DIRECTIONS.
Copy exactly the last part of the entries, starting from the line with "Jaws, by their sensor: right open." and including the final line.

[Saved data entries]
>> begin
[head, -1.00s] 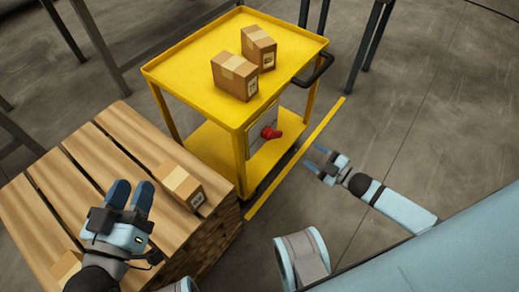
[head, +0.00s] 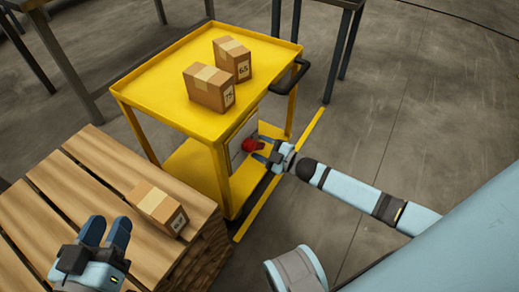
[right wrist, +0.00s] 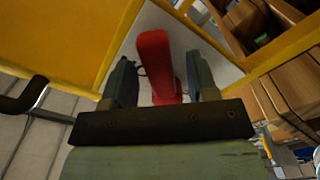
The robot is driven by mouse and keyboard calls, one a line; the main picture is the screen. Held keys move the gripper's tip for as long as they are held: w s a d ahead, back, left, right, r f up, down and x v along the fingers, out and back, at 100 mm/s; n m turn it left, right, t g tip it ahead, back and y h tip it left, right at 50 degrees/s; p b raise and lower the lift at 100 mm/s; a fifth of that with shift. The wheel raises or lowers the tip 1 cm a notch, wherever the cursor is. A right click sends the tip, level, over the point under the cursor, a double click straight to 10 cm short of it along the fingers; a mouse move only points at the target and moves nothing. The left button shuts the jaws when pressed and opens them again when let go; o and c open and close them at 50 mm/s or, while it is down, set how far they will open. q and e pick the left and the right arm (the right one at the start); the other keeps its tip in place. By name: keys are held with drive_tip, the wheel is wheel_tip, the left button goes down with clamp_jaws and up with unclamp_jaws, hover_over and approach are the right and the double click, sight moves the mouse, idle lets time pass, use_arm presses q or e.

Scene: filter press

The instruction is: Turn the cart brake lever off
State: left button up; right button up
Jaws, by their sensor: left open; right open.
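The red brake lever (head: 250,145) is on a light grey plate (head: 238,140) on the side of the yellow cart (head: 210,125). In the right wrist view the red lever (right wrist: 158,65) stands between the two fingers, with visible gaps on both sides. My right gripper (head: 262,150) is open with its fingertips at the lever; it also shows in the right wrist view (right wrist: 160,80). My left gripper (head: 104,232) is open and empty above the front of the wooden pallet stack.
Two cardboard boxes (head: 209,87) (head: 232,60) sit on the cart's top tray. Another box (head: 159,209) lies on the wooden pallet (head: 90,190) left of the cart. The cart has a black handle (head: 290,77). A yellow floor line (head: 250,216) runs beside it. Floor on the right is clear.

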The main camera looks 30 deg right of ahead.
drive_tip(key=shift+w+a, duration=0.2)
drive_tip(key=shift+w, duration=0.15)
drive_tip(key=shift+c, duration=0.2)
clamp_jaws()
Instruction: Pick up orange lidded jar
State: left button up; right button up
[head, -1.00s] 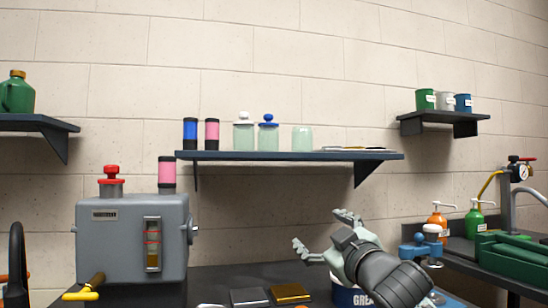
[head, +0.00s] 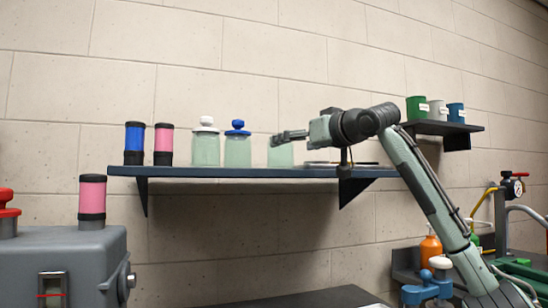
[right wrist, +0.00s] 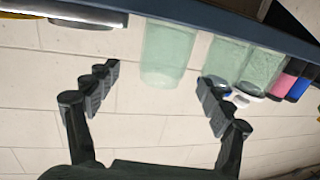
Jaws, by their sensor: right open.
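No jar with an orange lid shows. A pale green glass jar (head: 281,157) with no visible lid stands on the wall shelf (head: 240,172). To its left are a white-lidded jar (head: 206,148) and a blue-lidded jar (head: 237,150). My right gripper (head: 288,136) is at the lidless jar's upper part, reaching in from the right. In the right wrist view, the open fingers (right wrist: 158,77) stand on either side of the lidless jar (right wrist: 168,50), with nothing gripped. That view is upside down. My left gripper is out of view.
Blue (head: 134,144) and pink (head: 163,145) canisters stand at the shelf's left. Flat items (head: 340,164) lie at its right. A smaller shelf (head: 445,128) holds several mugs. An orange pump bottle (head: 430,250) stands low at right. The wall above the shelf is clear.

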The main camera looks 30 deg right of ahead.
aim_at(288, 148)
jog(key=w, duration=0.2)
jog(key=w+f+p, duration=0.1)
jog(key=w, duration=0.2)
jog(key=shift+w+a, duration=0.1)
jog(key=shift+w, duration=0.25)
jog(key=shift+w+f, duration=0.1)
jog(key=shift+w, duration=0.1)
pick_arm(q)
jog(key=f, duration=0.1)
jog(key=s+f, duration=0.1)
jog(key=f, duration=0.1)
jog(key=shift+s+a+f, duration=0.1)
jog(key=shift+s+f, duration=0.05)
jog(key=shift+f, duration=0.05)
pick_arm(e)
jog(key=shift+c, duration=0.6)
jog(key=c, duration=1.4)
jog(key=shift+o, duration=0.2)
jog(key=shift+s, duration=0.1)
>> end
WRITTEN RESPONSE.
Jaws, by their sensor: right open.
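No jar with an orange lid shows. A pale green glass jar (head: 281,157) with no visible lid stands on the wall shelf (head: 240,172). To its left are a white-lidded jar (head: 206,148) and a blue-lidded jar (head: 237,150). My right gripper (head: 288,136) is at the lidless jar's upper part, reaching in from the right. In the right wrist view, the open fingers (right wrist: 158,77) stand on either side of the lidless jar (right wrist: 168,50), with nothing gripped. That view is upside down. My left gripper is out of view.
Blue (head: 134,144) and pink (head: 163,145) canisters stand at the shelf's left. Flat items (head: 340,164) lie at its right. A smaller shelf (head: 445,128) holds several mugs. An orange pump bottle (head: 430,250) stands low at right. The wall above the shelf is clear.

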The main camera looks 30 deg right of ahead.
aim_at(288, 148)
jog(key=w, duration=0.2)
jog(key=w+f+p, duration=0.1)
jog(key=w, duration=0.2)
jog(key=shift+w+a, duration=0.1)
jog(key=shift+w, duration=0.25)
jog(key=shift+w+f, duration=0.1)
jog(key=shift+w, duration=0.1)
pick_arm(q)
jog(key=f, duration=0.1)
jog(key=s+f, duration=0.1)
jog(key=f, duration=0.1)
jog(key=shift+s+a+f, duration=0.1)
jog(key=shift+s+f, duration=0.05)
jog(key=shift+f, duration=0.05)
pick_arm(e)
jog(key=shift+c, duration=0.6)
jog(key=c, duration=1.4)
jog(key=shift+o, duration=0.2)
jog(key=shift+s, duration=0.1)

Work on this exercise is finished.